Chances are if you asked five people involved in a supplier relationship what the vision and strategic objectives are for that relationship, you would get five different answers. This misalignment causes friction that blocks effective collaboration from happening. It is therefore important to agree to a partnership mission statement that sets the foundation for the relationship long-term. Establish mutually beneficial annual objectives for the relationship to give focus and relevancy to every project and get consensus on project goals and schedule monthly and quarterly reviews to identify what works and what could be improved.

2. Implement a governance structure

A proper governance structure is key to fostering a successful collaborative relationship. This involves developing a set of cohesive policies, processes and approval levels that act as the framework to your supplier partnership. Without this, collaboration efforts quickly stall. To build this framework you need to know exactly who in your business (across all departments and geographies) works with suppliers and who those suppliers are. It is important to establish approval and sign-off responsibilities on both sides of the relationship and disseminate to everyone, agreeing clear timelines for important project milestones.

3. Take ownership

Good governance requires everyone involved to be accountable for their part in building a successful collaborative relationship. It is important to assign responsibilities right from the beginning. Failing to do so could quickly plunge a partnership into confusion and stagnation. To make ownership watertight make sure you document and share a people ownership map for every area of the relationship to provide clarity on task management and how to accelerate issue resolution. Develop clear escalation processes to help resolve issues and avoid unnecessary delays to project progress with automated follow-up processes to resolve queries so unfinished actions do not become blockers to collaboration.

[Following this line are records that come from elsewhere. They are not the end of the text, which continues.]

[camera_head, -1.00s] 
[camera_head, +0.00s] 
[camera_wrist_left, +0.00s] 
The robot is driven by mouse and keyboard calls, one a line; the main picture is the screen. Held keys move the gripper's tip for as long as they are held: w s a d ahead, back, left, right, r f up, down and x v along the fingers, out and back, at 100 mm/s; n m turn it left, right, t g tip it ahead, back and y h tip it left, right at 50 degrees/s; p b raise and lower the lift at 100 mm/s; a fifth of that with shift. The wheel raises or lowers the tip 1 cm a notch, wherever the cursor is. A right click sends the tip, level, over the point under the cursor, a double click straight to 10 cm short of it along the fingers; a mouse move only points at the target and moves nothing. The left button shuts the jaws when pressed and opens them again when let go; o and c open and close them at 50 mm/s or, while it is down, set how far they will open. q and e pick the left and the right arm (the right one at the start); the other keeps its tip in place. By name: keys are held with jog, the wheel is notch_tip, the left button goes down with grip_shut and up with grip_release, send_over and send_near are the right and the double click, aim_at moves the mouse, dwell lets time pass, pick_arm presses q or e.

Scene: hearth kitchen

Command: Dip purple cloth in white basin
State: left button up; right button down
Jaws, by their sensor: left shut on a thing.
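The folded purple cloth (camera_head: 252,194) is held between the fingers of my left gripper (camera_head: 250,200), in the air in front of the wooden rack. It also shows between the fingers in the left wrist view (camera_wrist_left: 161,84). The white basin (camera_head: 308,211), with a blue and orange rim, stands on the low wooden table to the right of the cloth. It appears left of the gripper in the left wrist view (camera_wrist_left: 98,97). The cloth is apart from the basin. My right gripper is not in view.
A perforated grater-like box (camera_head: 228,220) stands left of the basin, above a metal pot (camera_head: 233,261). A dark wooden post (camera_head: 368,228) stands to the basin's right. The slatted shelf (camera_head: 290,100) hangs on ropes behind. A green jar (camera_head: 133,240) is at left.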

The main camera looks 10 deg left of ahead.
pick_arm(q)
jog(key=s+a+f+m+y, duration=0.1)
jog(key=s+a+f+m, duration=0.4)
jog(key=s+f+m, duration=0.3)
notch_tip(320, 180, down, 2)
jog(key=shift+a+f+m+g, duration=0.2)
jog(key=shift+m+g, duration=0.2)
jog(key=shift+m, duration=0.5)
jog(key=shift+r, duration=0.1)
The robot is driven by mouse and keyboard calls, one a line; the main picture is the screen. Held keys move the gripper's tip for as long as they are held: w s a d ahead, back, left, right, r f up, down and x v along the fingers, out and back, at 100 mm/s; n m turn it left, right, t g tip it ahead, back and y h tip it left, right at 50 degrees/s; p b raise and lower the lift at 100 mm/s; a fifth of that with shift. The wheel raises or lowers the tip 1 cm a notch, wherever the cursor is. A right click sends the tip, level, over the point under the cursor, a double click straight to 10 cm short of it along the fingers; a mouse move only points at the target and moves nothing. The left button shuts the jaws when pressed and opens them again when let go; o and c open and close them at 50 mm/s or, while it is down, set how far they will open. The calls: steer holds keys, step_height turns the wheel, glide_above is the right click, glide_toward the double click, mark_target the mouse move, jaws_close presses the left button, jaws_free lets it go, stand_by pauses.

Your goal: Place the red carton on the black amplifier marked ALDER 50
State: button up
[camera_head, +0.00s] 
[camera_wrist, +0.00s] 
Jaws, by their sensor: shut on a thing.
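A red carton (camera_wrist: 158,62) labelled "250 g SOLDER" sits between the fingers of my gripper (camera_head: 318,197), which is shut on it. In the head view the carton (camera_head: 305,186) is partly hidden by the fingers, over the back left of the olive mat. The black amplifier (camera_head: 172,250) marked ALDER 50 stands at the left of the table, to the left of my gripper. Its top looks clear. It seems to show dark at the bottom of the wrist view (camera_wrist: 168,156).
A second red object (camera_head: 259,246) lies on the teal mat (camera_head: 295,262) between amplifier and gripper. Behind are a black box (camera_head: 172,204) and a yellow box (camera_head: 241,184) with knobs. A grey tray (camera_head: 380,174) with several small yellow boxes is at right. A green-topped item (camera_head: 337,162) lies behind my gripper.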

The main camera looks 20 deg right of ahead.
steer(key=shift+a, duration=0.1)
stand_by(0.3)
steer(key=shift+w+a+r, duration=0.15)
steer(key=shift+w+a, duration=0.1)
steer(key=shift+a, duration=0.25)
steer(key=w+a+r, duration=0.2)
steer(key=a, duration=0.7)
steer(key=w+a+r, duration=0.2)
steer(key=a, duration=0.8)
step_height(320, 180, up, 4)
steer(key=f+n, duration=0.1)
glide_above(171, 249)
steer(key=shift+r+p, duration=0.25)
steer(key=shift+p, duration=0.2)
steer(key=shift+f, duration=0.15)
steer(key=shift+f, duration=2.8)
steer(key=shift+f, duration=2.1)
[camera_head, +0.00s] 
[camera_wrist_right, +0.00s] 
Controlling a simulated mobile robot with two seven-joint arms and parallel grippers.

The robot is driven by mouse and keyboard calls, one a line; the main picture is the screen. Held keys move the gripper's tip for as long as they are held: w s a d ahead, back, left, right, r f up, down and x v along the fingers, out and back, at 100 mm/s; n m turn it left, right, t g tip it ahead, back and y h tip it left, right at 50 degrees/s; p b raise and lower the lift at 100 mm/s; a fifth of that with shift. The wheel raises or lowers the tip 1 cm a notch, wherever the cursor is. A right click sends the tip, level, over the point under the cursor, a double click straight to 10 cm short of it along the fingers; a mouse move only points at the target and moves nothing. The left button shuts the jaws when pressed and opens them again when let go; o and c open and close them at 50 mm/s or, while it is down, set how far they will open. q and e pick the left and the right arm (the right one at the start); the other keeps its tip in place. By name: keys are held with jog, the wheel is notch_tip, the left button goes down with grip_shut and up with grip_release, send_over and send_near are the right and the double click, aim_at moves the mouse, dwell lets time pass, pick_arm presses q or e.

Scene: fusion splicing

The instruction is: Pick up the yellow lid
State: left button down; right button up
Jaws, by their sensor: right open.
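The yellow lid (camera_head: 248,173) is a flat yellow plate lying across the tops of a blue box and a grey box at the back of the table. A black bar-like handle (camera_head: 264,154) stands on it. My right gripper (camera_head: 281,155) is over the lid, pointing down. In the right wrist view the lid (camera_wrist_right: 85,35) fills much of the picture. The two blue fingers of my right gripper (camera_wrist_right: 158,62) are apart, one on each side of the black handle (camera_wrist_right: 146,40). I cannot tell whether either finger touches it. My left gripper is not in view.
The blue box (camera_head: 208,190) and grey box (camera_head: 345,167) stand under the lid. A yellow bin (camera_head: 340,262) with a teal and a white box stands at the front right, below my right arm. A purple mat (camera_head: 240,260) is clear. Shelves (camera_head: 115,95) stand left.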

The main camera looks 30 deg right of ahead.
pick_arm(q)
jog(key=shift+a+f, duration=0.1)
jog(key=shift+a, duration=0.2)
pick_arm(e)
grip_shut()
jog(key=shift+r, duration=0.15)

4. Prioritise transparency and visibility

Transparency is the basis for trust. Whilst operational metrics are important for measuring performance, they don’t tell the whole story. Gaining visibility into supplier partnerships can be achieved by developing value trackers for every project to determine ROI for each relationship. This could include cost savings from new technology and innovation, or sales generated from a new product launch. Make these accessible so that all stakeholders can gauge value delivery, which will help to make an ongoing business case for building a supplier partnership. Make sure you measure relationship sentiment regularly so that you understand how people feel about the partnership.

5. Understand how to manage innovation

The challenge of managing innovation comes from its broad reach, unpredictable nature, and dispersed ownership. Sourcing innovation externally also introduces concerns around cost and legal ownership. It’s therefore understandable that innovation isn’t a primary driver of supplier collaboration for most procurement organisations; supply chain cost cutting tends to be the main focus.

But this can change through disciplined innovation management, project tracking and real-time analysis of supplier collaboration effectiveness. It is therefore important to build and manage an innovation pipeline of projects by priority to forecast potential value creation from the partnership. This means keeping project progress up to date with value metrics and measurements available for everyone to track. Partners can then quickly identify blockers and any potential duplication.

6. Deploy the right supporting technology

A great strategy can quickly unravel without the right infrastructure in place. Technology is fundamental to the success of any supplier collaboration and innovation strategy; therefore, every procurement team should consider the following when researching potential solutions:

  • A deep, open API: Brings an existing tech stack together to offer real-time data parity, more efficient and faster workflows, and better reporting and analytics for more informed decision making.
  • Effective collaboration: Successful partnerships need a single place to manage all projects, workstreams and tasks with the ability to raise issues and communicate in real-time for consistent alignment.
  • Value trackers: can you quantify the exact value delivered from your partnerships in real-time? Measuring ROI is vital to proving the value of your collaborative efforts.
  • Usability: is the tool easy to use? Is data easy to surface? How much time is saved in using the platform? Does it encourage collaborative activity?
  • Right fit: Is the solution designed with your supplier collaboration and innovation needs in mind or do you require a work around?

And finally, supplier collaboration can be seen both as a process and a strategy; as a process, it’s any interaction between buyer and supplier; as a strategy, it’s about unlocking more value from every supplier relationship beyond basic cost cutting.